* **Task prompt**
Take the data below and extract the lines from the one with "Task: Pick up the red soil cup" to the one with "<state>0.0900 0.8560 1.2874", inclusive, exactly as written.

* **Raw data**
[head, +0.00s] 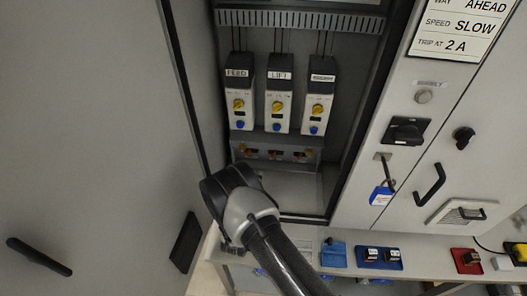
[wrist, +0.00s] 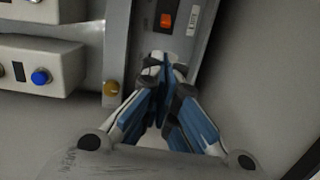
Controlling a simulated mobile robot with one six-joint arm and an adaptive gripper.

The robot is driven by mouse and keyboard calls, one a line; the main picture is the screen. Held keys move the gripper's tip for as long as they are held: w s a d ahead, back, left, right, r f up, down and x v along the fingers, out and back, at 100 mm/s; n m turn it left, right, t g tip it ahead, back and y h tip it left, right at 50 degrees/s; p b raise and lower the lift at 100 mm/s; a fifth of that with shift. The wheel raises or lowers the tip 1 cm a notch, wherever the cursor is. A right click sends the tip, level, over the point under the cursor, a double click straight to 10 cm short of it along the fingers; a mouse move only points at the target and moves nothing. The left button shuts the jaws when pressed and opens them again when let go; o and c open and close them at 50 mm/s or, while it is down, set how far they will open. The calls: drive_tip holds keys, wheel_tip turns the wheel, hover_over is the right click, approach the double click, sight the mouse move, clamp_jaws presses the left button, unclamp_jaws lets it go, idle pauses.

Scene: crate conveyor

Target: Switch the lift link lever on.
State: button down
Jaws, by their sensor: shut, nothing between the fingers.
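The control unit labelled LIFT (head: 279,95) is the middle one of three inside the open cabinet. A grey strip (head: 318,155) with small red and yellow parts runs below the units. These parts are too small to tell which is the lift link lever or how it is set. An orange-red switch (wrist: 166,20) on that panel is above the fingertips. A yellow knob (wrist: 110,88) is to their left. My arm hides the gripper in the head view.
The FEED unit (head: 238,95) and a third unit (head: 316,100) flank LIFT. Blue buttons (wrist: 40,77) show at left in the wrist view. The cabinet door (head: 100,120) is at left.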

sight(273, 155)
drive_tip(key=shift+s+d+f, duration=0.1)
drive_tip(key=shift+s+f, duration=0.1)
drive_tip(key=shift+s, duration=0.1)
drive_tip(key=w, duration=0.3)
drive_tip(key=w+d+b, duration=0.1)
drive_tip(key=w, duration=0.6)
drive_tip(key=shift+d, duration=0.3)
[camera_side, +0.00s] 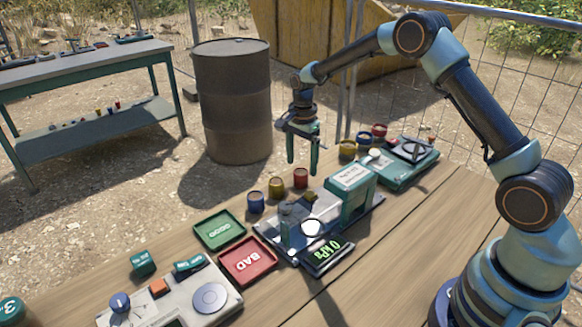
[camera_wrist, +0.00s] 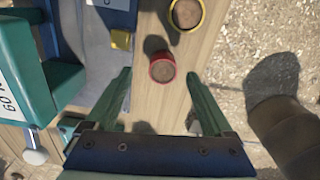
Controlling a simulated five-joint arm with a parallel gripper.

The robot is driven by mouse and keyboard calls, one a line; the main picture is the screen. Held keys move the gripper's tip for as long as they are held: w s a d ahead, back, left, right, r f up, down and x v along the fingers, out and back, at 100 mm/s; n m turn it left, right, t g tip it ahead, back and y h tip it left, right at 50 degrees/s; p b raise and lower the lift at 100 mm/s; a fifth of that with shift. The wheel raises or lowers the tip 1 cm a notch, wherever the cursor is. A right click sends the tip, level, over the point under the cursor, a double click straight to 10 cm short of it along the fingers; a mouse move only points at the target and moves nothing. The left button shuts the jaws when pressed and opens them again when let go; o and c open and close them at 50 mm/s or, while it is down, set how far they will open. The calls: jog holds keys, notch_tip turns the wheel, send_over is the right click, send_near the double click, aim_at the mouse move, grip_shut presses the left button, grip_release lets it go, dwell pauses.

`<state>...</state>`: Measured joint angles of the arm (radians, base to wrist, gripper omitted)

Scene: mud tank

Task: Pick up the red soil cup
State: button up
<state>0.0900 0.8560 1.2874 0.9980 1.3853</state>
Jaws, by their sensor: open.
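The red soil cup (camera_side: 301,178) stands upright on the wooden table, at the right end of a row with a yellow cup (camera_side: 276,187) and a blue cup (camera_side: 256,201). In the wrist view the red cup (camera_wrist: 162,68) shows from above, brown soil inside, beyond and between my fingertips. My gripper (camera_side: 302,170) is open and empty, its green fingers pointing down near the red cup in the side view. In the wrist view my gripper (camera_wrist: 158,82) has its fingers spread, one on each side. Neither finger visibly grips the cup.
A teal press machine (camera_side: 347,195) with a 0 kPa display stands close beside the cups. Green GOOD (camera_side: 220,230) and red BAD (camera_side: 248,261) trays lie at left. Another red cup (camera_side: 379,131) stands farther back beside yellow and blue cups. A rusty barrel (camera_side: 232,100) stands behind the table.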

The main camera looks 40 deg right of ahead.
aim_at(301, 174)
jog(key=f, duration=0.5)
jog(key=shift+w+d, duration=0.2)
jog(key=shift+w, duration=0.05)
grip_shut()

* * *

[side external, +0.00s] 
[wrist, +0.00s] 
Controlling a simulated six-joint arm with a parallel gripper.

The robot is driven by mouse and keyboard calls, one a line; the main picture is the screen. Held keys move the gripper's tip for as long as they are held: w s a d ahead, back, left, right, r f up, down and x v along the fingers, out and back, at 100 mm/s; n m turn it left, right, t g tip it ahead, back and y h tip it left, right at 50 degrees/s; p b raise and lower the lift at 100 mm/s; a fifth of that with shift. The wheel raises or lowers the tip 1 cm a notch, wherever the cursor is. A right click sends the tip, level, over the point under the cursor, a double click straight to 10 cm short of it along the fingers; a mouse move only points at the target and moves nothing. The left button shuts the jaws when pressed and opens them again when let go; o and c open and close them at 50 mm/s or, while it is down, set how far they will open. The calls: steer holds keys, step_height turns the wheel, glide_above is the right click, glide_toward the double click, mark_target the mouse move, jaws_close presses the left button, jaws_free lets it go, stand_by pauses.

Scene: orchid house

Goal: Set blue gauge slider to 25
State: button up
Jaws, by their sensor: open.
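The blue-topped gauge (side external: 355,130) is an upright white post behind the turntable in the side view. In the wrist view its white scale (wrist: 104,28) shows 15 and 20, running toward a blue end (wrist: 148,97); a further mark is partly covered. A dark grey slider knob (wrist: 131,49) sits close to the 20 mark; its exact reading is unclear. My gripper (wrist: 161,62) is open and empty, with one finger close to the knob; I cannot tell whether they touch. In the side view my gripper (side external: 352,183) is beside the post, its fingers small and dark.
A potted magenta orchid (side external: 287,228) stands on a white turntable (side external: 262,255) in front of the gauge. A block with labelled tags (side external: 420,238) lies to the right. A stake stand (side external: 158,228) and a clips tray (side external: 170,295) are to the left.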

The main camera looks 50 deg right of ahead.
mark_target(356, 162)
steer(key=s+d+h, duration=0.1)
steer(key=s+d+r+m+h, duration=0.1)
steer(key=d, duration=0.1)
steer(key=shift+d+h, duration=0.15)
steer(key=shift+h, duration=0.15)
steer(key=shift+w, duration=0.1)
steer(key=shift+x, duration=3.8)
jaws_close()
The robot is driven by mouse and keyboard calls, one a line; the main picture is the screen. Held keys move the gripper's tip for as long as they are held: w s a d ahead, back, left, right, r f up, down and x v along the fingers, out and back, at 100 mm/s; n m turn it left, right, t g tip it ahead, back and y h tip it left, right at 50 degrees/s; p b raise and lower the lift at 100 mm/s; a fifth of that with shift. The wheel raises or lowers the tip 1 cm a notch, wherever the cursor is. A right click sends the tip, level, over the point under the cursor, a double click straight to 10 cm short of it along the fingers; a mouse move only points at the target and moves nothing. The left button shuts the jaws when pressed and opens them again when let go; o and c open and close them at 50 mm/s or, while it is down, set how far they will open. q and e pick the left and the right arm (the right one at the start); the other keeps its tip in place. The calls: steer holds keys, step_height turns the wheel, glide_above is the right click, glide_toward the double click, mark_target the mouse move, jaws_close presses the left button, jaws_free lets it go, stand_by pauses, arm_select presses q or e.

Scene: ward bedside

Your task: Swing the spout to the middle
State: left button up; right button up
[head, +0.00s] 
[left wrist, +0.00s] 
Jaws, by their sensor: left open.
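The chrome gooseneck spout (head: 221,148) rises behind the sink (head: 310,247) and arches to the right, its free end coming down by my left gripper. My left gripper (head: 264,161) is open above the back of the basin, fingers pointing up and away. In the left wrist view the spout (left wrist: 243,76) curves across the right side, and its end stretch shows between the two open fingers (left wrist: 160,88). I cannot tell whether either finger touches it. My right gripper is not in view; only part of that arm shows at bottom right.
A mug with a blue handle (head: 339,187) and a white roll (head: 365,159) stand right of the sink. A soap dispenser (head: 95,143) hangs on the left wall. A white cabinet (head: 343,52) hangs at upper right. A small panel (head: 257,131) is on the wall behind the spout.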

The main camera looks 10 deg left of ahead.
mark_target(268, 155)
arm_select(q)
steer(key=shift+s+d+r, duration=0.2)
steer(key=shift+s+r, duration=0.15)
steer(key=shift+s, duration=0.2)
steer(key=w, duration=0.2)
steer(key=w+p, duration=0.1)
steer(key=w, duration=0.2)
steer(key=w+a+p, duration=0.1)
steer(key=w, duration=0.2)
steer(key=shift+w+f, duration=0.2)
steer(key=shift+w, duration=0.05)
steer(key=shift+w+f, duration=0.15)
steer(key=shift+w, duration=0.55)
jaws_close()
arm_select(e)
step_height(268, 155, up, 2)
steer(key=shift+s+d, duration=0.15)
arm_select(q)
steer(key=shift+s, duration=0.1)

* **Result**
Task: Pick up the red soil cup
State: button up
<state>0.0900 0.8560 1.2874 0.9980 1.3853</state>

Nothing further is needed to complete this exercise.